I have never heard of this reason, and I don't quite understand it. In general, the security of Diffie-Hellman key exchange is reduced to the DDH assumption. According to this assumption, the result of the key exchange is a group element that is computationally indistinguishable from a random/uniformly distributed element in the group. However, what is important to note is that a uniformly distributed group element is not a uniformly distributed string (where the latter must have each bit equal 0 with probability 1/2 and equal 1 with probability 1/2). In particular, if you work in $\mathbb{Z}_p^*$ then the most significant bit will certainly not be uniformly distributed. Likewise, if you are working in an Elliptic curve group, then the result is a pair of field elements which fulfill the Elliptic curve equation. Therefore, in order to derive a uniformly distributed string, you need to apply a function that extracts a uniform string from a high entropy source. These are called extractors or key derivation functions.

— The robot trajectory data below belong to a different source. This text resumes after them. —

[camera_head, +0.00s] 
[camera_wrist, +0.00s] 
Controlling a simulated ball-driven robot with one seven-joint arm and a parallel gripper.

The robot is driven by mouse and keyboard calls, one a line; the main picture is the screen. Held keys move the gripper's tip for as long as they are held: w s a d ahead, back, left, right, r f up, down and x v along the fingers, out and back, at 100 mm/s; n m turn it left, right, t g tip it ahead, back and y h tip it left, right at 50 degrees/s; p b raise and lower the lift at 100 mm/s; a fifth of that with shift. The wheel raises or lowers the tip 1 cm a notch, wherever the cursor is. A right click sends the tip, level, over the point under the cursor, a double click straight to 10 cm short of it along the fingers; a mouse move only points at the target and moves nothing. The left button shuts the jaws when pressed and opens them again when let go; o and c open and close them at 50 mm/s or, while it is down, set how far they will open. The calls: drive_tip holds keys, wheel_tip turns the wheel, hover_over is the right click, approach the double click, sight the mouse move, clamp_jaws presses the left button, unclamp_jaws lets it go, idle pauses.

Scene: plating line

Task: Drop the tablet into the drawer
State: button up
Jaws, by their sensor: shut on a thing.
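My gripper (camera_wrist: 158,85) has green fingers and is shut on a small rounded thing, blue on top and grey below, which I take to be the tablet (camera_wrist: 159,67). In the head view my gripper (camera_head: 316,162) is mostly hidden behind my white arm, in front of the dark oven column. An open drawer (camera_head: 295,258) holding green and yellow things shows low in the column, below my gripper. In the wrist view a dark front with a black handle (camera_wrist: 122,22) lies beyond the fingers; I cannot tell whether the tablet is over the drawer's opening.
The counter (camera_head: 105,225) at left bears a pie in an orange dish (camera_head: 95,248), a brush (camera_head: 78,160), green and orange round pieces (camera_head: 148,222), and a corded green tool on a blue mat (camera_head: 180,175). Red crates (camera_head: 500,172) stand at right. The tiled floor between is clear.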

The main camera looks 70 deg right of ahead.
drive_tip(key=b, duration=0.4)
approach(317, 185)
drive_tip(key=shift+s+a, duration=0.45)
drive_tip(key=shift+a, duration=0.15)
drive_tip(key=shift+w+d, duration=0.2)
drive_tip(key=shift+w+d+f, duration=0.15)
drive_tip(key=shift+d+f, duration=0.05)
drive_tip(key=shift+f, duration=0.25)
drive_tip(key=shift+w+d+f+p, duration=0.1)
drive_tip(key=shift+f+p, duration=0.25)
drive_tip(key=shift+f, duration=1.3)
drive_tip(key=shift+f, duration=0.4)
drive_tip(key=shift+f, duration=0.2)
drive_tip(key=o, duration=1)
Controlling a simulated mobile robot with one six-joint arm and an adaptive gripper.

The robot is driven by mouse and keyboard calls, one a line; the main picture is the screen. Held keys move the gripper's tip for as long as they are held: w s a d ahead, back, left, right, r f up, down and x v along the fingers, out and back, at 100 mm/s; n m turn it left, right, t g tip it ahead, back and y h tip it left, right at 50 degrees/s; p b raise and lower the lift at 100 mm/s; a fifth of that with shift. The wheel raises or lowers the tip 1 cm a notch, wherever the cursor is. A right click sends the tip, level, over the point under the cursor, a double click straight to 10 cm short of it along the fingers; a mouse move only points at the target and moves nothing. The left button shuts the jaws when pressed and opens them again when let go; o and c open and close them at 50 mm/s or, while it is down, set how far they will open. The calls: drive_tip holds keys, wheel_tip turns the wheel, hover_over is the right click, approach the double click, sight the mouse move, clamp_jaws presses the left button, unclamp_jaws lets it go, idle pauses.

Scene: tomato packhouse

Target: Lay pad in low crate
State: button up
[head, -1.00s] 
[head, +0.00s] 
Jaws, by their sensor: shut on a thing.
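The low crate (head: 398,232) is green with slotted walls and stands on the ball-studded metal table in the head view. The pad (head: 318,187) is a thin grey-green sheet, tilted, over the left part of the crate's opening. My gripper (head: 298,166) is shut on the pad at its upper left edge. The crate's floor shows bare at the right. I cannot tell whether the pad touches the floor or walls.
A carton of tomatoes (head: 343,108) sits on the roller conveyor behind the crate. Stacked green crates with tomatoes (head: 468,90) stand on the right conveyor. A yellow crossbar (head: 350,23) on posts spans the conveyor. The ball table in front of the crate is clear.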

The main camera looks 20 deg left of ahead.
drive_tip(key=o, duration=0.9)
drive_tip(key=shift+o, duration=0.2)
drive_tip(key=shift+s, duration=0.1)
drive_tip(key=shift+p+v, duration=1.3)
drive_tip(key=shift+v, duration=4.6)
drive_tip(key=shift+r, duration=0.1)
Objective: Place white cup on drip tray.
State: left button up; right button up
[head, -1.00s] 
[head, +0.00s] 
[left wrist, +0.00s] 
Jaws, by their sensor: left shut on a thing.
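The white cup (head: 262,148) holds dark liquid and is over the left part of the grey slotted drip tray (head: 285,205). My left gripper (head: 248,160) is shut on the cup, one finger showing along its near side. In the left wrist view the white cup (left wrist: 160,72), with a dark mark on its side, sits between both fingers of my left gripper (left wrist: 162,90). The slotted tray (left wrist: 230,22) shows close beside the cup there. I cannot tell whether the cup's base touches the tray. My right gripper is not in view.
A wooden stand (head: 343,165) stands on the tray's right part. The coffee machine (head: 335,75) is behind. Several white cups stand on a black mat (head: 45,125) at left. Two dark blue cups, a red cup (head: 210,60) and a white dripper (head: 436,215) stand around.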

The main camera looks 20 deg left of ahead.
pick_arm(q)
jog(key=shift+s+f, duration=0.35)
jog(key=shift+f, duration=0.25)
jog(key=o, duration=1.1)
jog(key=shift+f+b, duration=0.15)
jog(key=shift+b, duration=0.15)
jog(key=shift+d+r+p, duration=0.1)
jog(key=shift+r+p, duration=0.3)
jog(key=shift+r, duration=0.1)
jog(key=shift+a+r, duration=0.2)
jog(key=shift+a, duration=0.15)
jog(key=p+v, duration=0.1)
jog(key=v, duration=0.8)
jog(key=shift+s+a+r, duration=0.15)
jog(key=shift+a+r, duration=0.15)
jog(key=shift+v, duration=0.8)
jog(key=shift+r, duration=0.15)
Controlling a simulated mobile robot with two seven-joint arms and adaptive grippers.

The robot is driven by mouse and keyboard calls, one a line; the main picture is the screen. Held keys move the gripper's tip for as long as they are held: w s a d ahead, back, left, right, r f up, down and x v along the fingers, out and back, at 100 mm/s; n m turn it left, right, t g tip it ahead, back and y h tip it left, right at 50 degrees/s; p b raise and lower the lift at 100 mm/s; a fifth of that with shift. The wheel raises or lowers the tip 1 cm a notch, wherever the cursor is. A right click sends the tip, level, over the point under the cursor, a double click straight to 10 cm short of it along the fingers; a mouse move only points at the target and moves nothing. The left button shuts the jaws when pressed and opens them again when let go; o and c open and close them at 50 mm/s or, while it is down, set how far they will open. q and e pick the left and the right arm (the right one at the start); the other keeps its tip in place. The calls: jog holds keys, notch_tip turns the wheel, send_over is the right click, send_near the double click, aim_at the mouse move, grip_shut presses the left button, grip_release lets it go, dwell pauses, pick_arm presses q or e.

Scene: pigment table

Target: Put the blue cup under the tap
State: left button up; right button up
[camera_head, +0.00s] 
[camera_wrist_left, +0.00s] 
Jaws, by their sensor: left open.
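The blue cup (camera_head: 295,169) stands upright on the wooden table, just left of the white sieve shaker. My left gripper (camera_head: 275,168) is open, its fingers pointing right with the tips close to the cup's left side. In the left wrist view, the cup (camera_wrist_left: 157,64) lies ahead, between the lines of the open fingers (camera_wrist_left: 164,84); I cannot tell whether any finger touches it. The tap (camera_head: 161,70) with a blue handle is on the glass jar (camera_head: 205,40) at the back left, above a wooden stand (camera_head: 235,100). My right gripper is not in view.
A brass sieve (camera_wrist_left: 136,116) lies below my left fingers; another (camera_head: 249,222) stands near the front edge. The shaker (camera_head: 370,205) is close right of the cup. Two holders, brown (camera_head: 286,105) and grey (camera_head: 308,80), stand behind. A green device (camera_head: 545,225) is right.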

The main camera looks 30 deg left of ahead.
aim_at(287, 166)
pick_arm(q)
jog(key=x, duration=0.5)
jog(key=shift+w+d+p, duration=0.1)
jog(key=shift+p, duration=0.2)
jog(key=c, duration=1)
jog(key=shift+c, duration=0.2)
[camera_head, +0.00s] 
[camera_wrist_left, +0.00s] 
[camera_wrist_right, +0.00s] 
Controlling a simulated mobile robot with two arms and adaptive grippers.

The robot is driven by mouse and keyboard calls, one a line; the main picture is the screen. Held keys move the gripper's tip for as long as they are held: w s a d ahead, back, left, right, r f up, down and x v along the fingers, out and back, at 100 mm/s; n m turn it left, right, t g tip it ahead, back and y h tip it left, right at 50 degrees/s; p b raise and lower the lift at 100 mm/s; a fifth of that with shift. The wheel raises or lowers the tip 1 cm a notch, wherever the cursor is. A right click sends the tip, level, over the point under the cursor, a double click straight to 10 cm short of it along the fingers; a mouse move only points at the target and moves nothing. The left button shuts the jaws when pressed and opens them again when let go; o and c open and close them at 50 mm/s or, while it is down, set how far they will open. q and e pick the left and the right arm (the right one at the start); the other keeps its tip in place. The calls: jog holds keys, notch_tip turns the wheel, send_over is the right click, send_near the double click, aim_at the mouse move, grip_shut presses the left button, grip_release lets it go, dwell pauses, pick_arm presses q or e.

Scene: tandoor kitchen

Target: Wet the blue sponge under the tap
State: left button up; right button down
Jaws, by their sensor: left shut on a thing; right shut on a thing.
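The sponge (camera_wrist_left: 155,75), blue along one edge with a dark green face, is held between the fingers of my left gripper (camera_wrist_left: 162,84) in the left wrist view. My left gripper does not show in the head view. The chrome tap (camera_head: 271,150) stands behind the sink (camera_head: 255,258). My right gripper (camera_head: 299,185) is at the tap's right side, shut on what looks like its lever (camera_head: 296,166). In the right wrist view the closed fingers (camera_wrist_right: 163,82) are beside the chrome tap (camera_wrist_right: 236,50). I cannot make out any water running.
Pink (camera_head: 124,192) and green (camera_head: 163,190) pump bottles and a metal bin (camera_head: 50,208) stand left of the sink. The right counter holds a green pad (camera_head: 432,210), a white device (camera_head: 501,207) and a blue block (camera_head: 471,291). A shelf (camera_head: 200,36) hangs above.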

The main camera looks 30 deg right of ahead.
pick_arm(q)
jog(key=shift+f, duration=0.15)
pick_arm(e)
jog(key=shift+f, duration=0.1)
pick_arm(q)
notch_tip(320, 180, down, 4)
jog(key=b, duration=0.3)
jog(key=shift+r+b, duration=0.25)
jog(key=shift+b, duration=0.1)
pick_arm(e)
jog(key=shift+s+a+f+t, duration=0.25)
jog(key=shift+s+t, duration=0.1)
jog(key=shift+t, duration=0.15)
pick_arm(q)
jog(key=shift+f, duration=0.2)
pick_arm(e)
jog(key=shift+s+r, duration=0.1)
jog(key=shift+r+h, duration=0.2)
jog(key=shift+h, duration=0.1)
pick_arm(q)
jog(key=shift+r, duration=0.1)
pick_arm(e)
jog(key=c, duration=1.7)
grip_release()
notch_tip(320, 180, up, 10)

This is the reason that you hash.
I note that it's possible to prove the security of Diffie-Hellman key exchange under the CDH assumption and in the random oracle model. In this case, the hash function is needed to get a long pseudorandom string from a computational assumption. However, I think that explaining this here will be "too much information".
"In the original Diffie-Hellman key-exchange protocol, Alice and Bob use $g^{ab}$ as their session key. This basic DH protocol is based on CDH assumption, but CDH assumption alone can not ensure that we can use all the bits securely, it can only make sure we can obtain a hard core bit which is unpredictable."
It is a nice explanation but I would like to have more precisions about these assumptions, why even considering CDH all bits aren't secure? Why do we obtain only one hard core bit? (parity bit of the secret?) Thank in advance.